Black Ink Stain – Incidents (cd, Black Ink Stain / P.O.G.O. Records)
Tussen alles wat tegenwoordig verfijnd, verstild en kunstzinnig is of moet, is de harde band koning. Black Ink Stain is een trio die in 2017 opgericht is in het Franse Clermond Ferrand. Het drietal bestaat uit Fab (zang, gitaar), Jean (bas, zang) en Ugo (drums). Dat je met deze spaarzame ingrediënten en kleine line-up genoeg herrie kan produceren is in het verleden al vaker bewezen, maar wordt door deze drie nog eens extra onderstreept. Dat lieten ze al horen op een epee uit hun oprichtingsjaar, maar nu eveneens op hun volwaardige debuutalbum Incidents. Ze produceren pakkende, bijtende en vooral harde noiserock, waar ook elementen van hardcore, emo en andere metaalsoorten doorheen gevlochten zijn. Of nee gestoken zijn, laat ik de dingen wel juist duiden. Het is rauw en hard, zoals het echte leven. Daarom is dit zo’n welkome afwisseling in het hedendaagse muzieklandschap. Muziek voor liefhebbers van onder meer Crain, Unsane, Nirvana, Fugazi, Godheadsilo, Brutal Juice en Trigger Cut. Dit is weer eens een kwestie van keihard de lekkerste!
Deafheaven – Infinite Granite (cd, Sargent House)
Het Amerikaanse combo Deafheaven, die in 2010 is opgericht, die wel bekend staat als een post-metalband. In hun geval koppelen ze black metal muren inclusief extreem geschreeuw aan veel verfijndere postrock en shoegaze. Hun magnum opus voor mij blijft het onvolprezen en gewoonweg geniale Sunbather. Op hun vorige album brokkelde de krachtpatserij al enigszins af. Die omslag wordt nu voltooid op hun vijfde album Infinite Granite. Het vijftal heeft gewerkt aan nieuwe nummers, waarbij ze de extreem harde uithalen niet vonden passen of zelfs geforceerd vonden klinken. Ik zet er bewust “extreem” voor, want ze vliegen echt nog wel eens uit de bocht en geluidsmuren kan je ook van zachter materiaal bouwen blijkt. Maar het is allemaal wel een tandje droefgeestiger geworden en de shoe- dan wel loudgaze voeren de boventoon. In de tijd dat shoegaze opkwam (opa spreekt), vond ik My Bloody Valentine heel goed, maar werd pas echt van mijn sokken geblazen toen de cd Just For A Day (1991) van Slowdive verscheen. Datzelfde overrompelende effect weet Deafheaven ook te bewerkstelligen, zij het net wat harder dus. Misschien dat post-metalgaze wel een passende term is. Ze zorgen in elk geval voor een meeslepend en diepgravend geluid, waarbij je naast Slowdive ook aan My Bloody Valentine, A Place To Bury Strangers, The Jesus And Mary Chain, Alcest en Ringo Deathstarr moet denken. Hartverwarmend zacht en zachtaardig hard, maar telkens tot de verbeelding sprekend en buitengemeen mooi. Hoewel niets van deze groep onder de maat is, hebben ze wat mij betreft hier toch hun tweede hoogtepunt bereikt.

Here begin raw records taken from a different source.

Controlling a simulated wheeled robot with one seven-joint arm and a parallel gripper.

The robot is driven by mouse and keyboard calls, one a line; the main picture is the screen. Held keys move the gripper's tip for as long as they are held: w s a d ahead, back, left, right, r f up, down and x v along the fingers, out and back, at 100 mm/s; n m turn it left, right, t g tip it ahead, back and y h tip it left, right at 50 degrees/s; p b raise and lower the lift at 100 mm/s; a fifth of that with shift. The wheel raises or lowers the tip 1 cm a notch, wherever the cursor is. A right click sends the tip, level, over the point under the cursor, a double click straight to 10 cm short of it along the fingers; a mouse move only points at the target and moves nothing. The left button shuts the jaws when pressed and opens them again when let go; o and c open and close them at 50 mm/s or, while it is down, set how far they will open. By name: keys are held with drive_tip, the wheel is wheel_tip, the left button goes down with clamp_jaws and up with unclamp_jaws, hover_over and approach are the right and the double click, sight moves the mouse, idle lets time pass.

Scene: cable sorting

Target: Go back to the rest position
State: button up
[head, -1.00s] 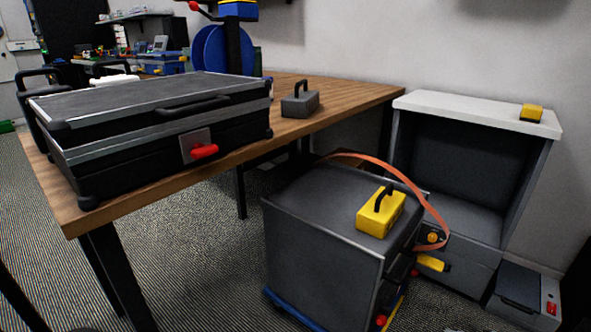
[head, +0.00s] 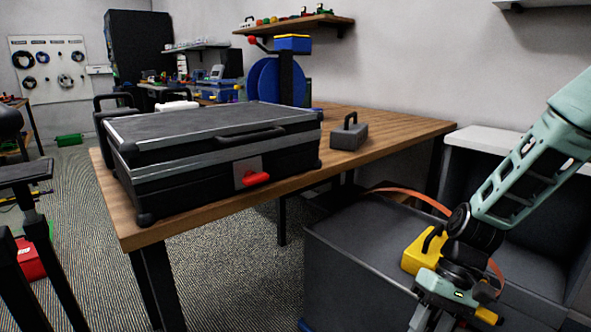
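My gripper (head: 428,322) hangs at the lower right of the head view, at the end of my pale green arm, in front of the dark grey cabinet (head: 350,262). Its fingertips are cut off or too near the bottom edge to tell whether they are open or shut. A yellow block with a black handle (head: 416,254) sits on the cabinet top, just behind my gripper and partly hidden by it. An orange cable (head: 428,200) arches over the cabinet and passes behind my arm.
A wooden table (head: 395,137) carries a large black case (head: 220,150) with a red latch and a small grey handled block (head: 350,134). A white-topped shelf unit (head: 485,143) stands behind my arm. Patterned floor lies open left of the cabinet. A pegboard with cables (head: 48,66) hangs far left.

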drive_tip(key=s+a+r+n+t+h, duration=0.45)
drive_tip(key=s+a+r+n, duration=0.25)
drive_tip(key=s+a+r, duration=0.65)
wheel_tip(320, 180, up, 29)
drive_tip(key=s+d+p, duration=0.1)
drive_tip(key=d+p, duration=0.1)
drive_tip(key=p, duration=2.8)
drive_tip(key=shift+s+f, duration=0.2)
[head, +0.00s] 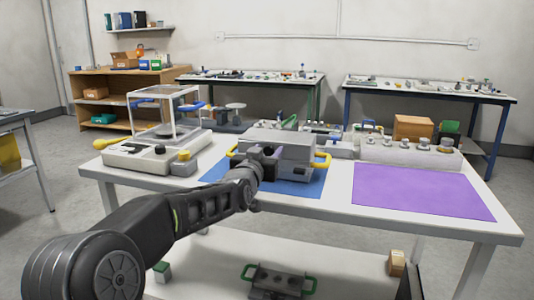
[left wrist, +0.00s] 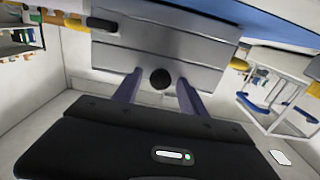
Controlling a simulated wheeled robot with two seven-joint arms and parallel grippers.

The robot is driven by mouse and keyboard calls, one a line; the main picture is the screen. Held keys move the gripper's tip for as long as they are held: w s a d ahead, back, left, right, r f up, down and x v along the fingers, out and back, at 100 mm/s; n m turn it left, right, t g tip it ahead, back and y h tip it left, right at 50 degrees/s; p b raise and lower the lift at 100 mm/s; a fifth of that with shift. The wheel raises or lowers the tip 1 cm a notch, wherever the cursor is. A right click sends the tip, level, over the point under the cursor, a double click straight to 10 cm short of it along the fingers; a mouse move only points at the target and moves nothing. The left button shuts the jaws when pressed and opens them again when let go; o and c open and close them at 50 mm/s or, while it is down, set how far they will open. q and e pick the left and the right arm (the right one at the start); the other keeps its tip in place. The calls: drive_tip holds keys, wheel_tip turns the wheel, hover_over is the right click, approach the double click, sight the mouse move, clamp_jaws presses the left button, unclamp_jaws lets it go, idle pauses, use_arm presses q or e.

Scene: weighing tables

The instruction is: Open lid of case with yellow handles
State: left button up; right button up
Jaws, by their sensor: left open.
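The grey case (head: 290,150) with yellow handles stands on a blue mat (head: 228,182) on the white table. One yellow handle (head: 322,160) shows at its right end and another (head: 232,157) at its left. The lid looks closed. In the left wrist view the case (left wrist: 205,62) fills the upper middle, with a round black knob (left wrist: 160,78) on it. My left gripper (head: 268,158) is at the front of the case and hides part of it. Its open fingers (left wrist: 158,88) lie on either side of the knob; contact cannot be told. My right gripper is not seen.
A clear-walled balance (head: 165,115) stands left of the case, behind a white device with a yellow knob (head: 184,155). A pale block with several weights (head: 410,152) is at the right. The purple mat (head: 420,190) is bare. A green-handled case (head: 278,280) sits on the lower shelf.

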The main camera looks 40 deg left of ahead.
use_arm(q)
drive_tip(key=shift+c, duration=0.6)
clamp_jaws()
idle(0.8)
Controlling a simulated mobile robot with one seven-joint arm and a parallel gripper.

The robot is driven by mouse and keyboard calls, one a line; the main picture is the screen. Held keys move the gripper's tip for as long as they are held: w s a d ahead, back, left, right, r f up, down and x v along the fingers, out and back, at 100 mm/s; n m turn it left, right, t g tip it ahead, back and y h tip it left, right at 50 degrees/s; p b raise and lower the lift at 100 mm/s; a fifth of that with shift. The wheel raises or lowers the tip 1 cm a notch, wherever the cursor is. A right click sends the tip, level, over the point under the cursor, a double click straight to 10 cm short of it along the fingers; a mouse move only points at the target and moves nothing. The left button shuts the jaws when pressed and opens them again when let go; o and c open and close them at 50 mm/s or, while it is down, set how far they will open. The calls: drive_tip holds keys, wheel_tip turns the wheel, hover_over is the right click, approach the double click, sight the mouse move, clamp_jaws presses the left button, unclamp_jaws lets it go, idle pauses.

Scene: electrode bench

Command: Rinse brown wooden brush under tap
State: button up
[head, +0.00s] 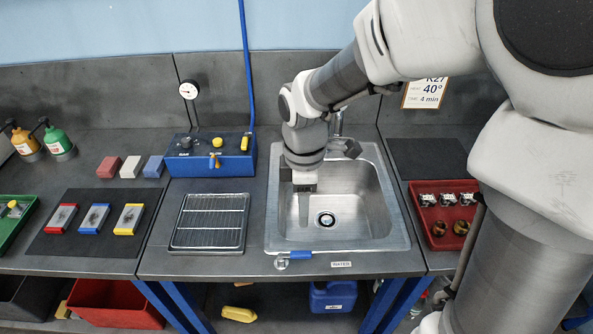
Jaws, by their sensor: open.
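My gripper (304,208) points down over the left part of the steel sink (374,190), with its fingers inside the basin's outline. Its fingers stand apart, and I see nothing held between them. The tap (337,124) rises at the back of the sink, partly hidden by my arm. A blue-handled valve (300,253) sits at the sink's front edge beside a label reading WATER. I cannot make out a brown wooden brush with certainty.
A wire rack (210,222) lies left of the sink, with a blue control box (212,155) behind it. A red tray (441,186) with several small parts is on the right. A dark mat (72,245) with three coloured-ended blocks lies at left.

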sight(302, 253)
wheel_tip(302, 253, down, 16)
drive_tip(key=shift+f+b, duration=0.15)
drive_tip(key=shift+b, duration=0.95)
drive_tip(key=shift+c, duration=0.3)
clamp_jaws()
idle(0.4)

Hania Rani – Music For Film And Theatre (cd, Gondwana Records)
Hania Rani is een Poolse pianiste, componiste en muzikant, die overigens voluit Hania Raniszewska heet. Ze heeft gewerkt met Portico Quartet, Hior Chronik, Christian Löffler en Dobrawa Czocher. Met die laatstgenoemde heeft ze in 2015 al eens een album genaakt (en in oktober dit jaar verschijnt er weer één). Echt hoge ogen gooit ze met haar debuut Esja, dat ook allerlei prijzen krijgt. Ik vind het eveneens een fraai album, al vind ik het pianolandschap wat dat betreft al best vaak betreden, mede omdat ze ergens tussen Ludovico Einaudi en Nils Frahm in opereert. En toch, ze heeft iets bijzonders waar ik niet helemaal de vinger op kan leggen. Het zit hem in de emotie denk ik, alsof je haar diep in de ogen en in het hart kijkt. Dat komt nog beter uit de verf op haar album Home (2020), waarop ze ook haar zang, subtiele elektronica en strijkers in de composities opneemt. Naast haar reguliere werk maakt ze ook muziek voor theater, films en andere projecten. Dat ziet ze als een belangrijk onderdeel in haar muzikale ontwikkeling, omdat ze hier moet samenwerken en waarbij soms ook favoriete stukken sneuvelen ten bate van het project. Daar komt haar nieuwe album Music For Film And Theatre om de hoek kijken. Hierop heeft ze zelf een selectie gemaakt uit de stukken die ze voor diverse producties heeft geschreven. Ze levert 12 nieuwe stukken af, die samen een goede 38 minuten duren. Het is in feite een mengelmoes van haar debuut en haar tweede album, dus soms solopiano muziek en op andere momenten gelardeerd met zang, strijkers en elektronica. Het is uiterst persoonlijke en bovenal heerlijk melancholische muziek, die de fans van onder andere Nils Frahm, Ludovico Einaudi, Sophie Hutchings, Erik Satie, Poppy Ackroyd ,Jóhann Jóhannsson en Portico Quartet wel kan bekoren. Kortom, een prachtalbum van een rijzende nieuwe ster aan het muzikale firmament.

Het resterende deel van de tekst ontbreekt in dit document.